St. Scholastica faculty members are helping to bridge a growing gap in computer science education in America.
For the fourth year in a row this past summer, St. Scholastica was awarded a grant through Google's Computer Science for High Schools (CS4HS) initiative.
The highly competitive grant is being implemented at just five brick-and-mortar locations and eight online programs in the United States. This year St. Scholastica used the funds to show educators how to teach computer science principles through mobile app development.
Jennifer Rosato, assistant professor of Computer Information Systems, and Chery Takkunen, associate professor and chair of Graduate Education Programs for the School of Education, developed the CS4HS program at St. Scholastica.
Takkunen said the initiative helps address a pressing need in American education.
"What our country needs to do to stay competitive," she said, "is get kids interested in computer science so that they go into tech careers.

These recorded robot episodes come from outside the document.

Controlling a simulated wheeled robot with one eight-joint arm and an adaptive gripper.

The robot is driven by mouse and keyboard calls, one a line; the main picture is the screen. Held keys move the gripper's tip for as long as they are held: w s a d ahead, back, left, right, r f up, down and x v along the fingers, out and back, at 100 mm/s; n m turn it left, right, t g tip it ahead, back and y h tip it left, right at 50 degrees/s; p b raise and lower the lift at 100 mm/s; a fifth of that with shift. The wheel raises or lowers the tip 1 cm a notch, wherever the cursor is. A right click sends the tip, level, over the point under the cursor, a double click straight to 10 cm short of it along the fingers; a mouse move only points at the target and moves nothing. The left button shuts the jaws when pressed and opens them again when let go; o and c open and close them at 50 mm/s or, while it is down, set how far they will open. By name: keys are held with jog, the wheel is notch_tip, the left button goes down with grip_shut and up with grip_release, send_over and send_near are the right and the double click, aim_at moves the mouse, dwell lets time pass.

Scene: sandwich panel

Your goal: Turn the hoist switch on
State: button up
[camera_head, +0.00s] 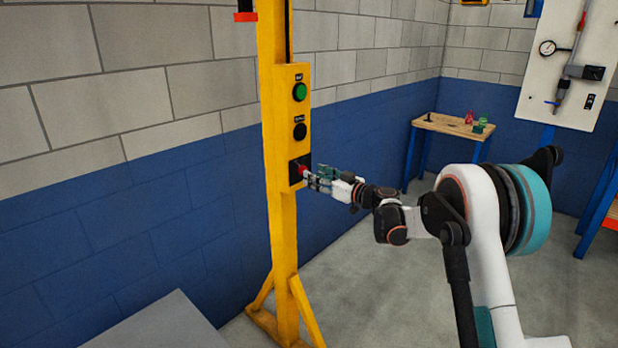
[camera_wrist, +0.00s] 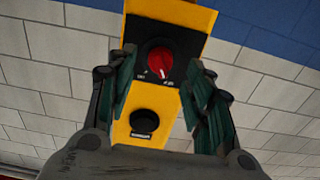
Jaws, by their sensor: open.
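The hoist switch is a red rotary knob (camera_wrist: 160,61) on a black plate, low on the yellow control box (camera_head: 281,142). In the wrist view the knob has a white mark pointing to the lower part of the plate; the small labels there are too blurred to read. My gripper (camera_head: 313,179) is in front of the knob, which shows as a bit of red (camera_head: 303,169) at its tips. In the wrist view my gripper's fingers (camera_wrist: 160,88) are apart, one on each side of the knob. I cannot tell whether they touch it.
A black button (camera_head: 300,131) and a green button (camera_head: 299,92) sit above the knob on the box. The yellow post (camera_head: 285,235) stands on braced feet near the blue and grey wall. A small wooden table (camera_head: 450,127) and a white gauge panel (camera_head: 560,90) stand farther right.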

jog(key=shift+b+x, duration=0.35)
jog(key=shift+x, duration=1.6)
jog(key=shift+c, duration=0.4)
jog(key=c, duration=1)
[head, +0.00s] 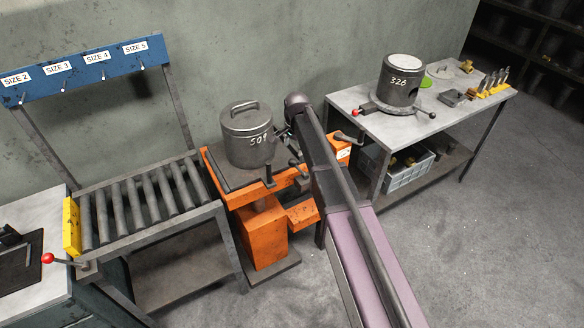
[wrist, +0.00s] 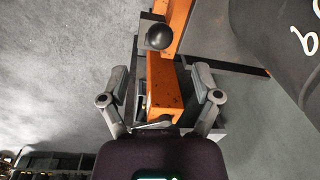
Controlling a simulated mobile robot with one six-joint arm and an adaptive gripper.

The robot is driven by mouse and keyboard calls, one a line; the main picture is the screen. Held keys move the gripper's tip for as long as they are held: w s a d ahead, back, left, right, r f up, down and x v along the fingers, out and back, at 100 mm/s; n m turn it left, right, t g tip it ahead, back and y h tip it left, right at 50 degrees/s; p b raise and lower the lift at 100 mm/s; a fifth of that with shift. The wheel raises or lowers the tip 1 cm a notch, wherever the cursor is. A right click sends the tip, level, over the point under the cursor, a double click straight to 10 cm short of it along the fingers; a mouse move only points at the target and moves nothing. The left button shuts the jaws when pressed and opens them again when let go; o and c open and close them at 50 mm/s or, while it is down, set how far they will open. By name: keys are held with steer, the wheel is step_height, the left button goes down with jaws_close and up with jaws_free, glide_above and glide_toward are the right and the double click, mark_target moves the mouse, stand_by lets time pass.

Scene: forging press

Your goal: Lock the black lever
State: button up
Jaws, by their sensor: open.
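The black lever shows in the wrist view as a round black ball knob (wrist: 159,36) on a grey block at the end of an orange arm (wrist: 165,92). My gripper (wrist: 160,74) is open and empty. Its two grey fingers are spread to either side of the orange arm, and the knob appears above and between the fingertips, apart from both. In the head view my own arm hides most of the gripper and the lever area beside the orange stand (head: 262,232). I cannot tell how the lever is set.
A lidded grey pot marked 508 (head: 247,138) sits on the orange stand. A roller conveyor (head: 150,205) stands to the left. On the right a grey table (head: 355,100) bears a pot marked 326 (head: 403,82), with a grey crate (head: 400,170) below. Floor at the front right is clear.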

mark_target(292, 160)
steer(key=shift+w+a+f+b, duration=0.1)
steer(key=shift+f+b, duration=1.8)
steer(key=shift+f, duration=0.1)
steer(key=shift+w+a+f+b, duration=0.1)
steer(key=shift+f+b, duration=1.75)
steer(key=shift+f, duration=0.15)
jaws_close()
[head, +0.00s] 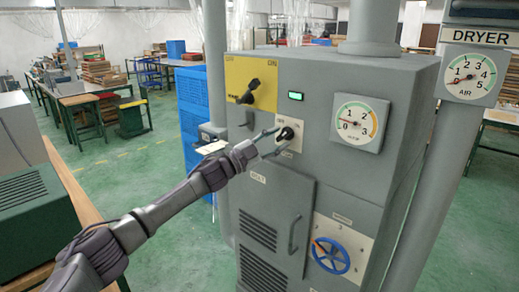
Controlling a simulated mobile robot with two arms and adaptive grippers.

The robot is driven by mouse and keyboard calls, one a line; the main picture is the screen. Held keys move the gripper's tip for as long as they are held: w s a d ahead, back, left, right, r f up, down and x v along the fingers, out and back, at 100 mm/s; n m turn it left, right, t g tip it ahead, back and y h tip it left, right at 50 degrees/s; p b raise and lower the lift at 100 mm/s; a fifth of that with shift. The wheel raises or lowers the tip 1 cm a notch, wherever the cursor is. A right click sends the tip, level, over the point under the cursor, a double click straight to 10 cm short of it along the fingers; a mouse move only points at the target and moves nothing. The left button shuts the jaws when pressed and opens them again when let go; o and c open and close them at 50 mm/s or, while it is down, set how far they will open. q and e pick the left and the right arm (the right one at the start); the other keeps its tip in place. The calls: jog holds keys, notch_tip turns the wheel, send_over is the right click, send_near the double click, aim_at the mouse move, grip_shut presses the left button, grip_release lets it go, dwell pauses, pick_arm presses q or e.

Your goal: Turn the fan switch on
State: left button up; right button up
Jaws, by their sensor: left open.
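A grey machine cabinet (330,85) stands in the middle. On its front is a black rotary knob (287,133) on a pale plate; the plate's lettering is too small to read. My left gripper (276,141) is open in front of this knob, one finger above and one below its left side. I cannot tell whether the fingers touch it. Above left is a yellow panel (264,74) with a dark lever switch (249,92) and small marks along its top. I cannot read which one is the fan switch. My right gripper is out of view.
A green indicator (295,96) is lit on the cabinet. A round gauge (358,122), a blue handwheel (330,255) and a door handle (296,230) stick out nearby. A dryer gauge (470,76) is at right.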

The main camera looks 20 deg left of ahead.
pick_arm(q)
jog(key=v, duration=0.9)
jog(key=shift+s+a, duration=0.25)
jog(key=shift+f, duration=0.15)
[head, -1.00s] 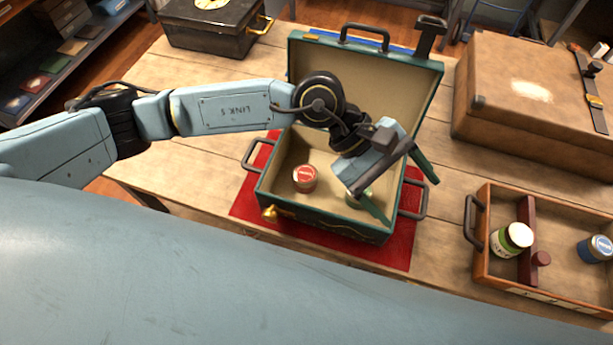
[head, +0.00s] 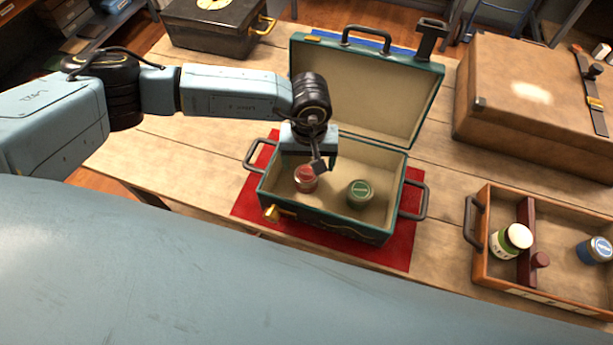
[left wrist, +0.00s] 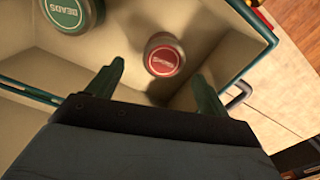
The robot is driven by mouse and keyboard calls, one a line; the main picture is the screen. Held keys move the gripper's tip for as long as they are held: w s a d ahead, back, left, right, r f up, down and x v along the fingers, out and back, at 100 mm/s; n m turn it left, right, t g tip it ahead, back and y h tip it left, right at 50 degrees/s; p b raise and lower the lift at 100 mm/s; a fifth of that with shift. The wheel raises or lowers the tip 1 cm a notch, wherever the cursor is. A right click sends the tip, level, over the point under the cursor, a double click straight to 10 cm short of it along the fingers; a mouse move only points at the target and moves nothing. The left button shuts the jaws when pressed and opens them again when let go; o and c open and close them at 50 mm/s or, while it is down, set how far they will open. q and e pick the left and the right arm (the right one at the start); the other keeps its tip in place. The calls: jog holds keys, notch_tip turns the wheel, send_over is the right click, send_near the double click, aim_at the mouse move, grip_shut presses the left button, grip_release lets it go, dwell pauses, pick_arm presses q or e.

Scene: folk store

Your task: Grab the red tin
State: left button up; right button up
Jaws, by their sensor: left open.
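The red tin (head: 305,179) stands in the left part of the open green case (head: 335,228), its top partly hidden by my gripper in the head view. In the left wrist view the red tin (left wrist: 164,56) shows whole, its red lid facing the camera. My left gripper (head: 315,170) is over the case, close above the red tin. In the left wrist view its two green fingers (left wrist: 160,80) are spread, with the tin just beyond the gap between them and nothing held. My right gripper is not in view.
A green tin (head: 360,192) stands to the right in the same case. The case's raised lid (head: 370,90) is behind my gripper. A wooden tray (head: 480,262) with jars is at the right, and a brown case (head: 520,100) is behind it.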

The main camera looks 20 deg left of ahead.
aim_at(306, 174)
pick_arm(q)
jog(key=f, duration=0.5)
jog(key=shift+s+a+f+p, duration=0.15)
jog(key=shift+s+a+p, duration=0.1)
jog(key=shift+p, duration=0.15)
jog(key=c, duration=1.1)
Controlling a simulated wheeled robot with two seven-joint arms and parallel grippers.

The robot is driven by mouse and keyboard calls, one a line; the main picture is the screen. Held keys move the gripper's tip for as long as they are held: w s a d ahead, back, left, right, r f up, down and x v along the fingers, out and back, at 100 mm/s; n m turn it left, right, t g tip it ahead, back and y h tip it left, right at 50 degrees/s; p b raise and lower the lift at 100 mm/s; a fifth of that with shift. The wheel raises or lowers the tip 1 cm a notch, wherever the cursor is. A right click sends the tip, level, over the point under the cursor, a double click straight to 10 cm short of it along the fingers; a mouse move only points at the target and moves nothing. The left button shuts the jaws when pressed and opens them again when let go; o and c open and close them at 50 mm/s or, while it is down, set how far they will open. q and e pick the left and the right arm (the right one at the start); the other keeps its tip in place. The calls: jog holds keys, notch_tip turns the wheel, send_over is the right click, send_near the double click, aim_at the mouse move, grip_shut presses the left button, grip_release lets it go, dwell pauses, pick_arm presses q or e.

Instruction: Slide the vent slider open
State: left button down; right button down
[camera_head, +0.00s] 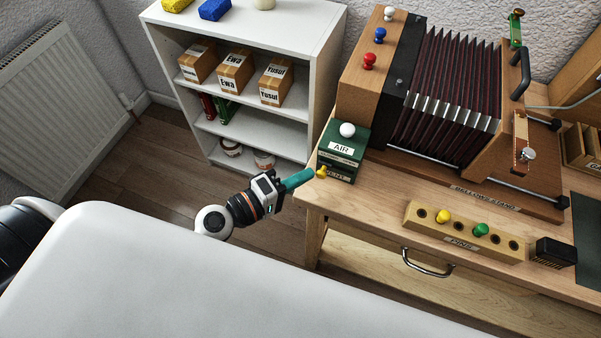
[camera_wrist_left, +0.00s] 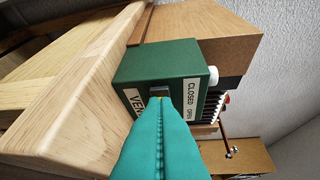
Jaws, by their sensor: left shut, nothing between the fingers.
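In the left wrist view the green box (camera_wrist_left: 150,62) carries "VENT" and "CLOSED OPEN" labels. The shut fingers (camera_wrist_left: 160,100) hide most of the slider there. My right gripper is out of view.
A bellows (camera_head: 445,95) on its stand fills the back of the bench (camera_head: 385,185). A pin block (camera_head: 464,232) with yellow and green pins lies at the front, beside a small black block (camera_head: 553,252). A white shelf (camera_head: 328,70) with boxes stands behind my left gripper.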

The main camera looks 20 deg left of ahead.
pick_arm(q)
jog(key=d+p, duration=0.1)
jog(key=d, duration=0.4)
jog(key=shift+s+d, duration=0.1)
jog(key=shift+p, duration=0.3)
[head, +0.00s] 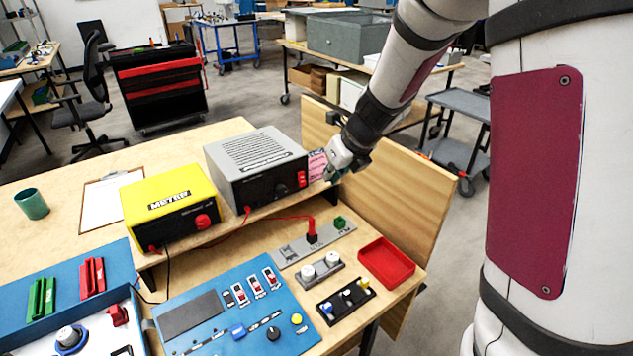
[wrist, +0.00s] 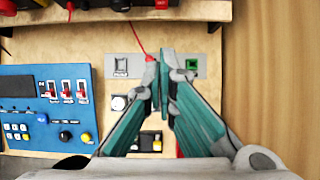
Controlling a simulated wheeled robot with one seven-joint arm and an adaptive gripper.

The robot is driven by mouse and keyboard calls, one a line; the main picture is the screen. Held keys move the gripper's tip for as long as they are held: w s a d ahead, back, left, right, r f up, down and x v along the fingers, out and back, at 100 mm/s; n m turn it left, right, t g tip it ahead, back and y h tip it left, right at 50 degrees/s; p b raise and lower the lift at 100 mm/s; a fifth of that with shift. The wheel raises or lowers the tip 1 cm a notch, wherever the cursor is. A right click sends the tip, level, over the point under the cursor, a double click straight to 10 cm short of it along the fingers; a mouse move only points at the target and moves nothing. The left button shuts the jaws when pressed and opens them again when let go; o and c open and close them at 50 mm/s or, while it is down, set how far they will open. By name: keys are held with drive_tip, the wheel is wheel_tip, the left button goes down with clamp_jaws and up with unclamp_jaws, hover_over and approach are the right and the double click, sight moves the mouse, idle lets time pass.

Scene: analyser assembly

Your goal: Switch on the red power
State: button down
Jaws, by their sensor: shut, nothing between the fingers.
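The grey power unit (head: 255,160) stands on the raised wooden shelf, next to the yellow meter. Its black front carries a small red switch (head: 302,180) at the right end and a dark knob. In the wrist view a red part (wrist: 161,4) shows at the top edge on the dark front. My gripper (head: 333,176) is just right of the power unit, apart from the switch. In the wrist view my gripper (wrist: 160,56) has its fingertips together and empty, over the grey socket strip. The switch's position is too small to tell.
A red lead runs from the unit to a red-black plug (head: 311,234) in the grey strip. A yellow meter (head: 170,203), blue panel (head: 205,340) and red tray (head: 386,264) are close by. A wooden side panel (head: 410,190) stands behind my gripper.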

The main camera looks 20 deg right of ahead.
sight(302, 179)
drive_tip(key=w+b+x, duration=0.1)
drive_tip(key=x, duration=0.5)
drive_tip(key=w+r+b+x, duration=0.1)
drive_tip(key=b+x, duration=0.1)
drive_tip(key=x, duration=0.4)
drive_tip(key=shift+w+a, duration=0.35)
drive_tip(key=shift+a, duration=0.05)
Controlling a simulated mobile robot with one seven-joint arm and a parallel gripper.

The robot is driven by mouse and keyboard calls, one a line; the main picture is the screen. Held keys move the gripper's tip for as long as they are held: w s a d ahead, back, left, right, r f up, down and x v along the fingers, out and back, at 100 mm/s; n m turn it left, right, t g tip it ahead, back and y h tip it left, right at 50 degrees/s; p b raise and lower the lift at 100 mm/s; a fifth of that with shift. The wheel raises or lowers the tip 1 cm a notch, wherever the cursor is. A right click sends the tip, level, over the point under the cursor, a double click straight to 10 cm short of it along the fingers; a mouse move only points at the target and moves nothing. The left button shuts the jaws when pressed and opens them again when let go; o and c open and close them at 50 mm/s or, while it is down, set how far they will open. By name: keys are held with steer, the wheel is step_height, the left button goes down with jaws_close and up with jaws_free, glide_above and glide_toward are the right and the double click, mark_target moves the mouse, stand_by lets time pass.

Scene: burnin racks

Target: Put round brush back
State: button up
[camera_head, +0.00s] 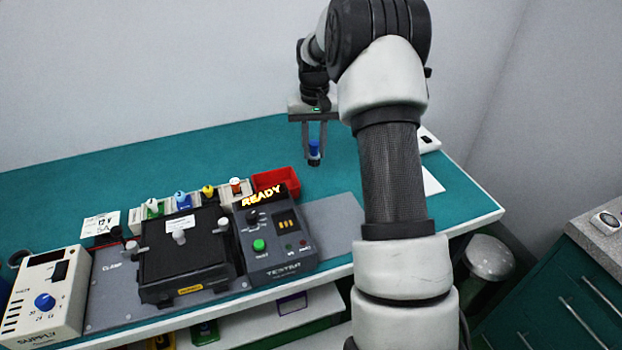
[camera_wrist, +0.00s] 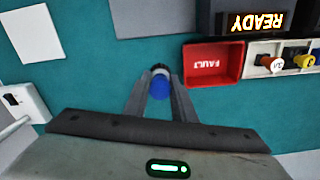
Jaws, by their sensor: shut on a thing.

The U.S. Department of Labor shows that over the next 20 years we're going to have a shortage of people pursuing computer science."
This year's course provided educators with training on how to teach a newly created Advanced Placement (AP) Computer Science Principles class.
"It goes back to what's engaging for kids," Rosato said. "When kids get the opportunity to build knowledge for themselves - to create things that they are thinking about and have relevance and meaning for them - they learn more."
The goal, she said, is to give teachers the foundation they need to go back to their schools and start AP computer science programs as soon as possible.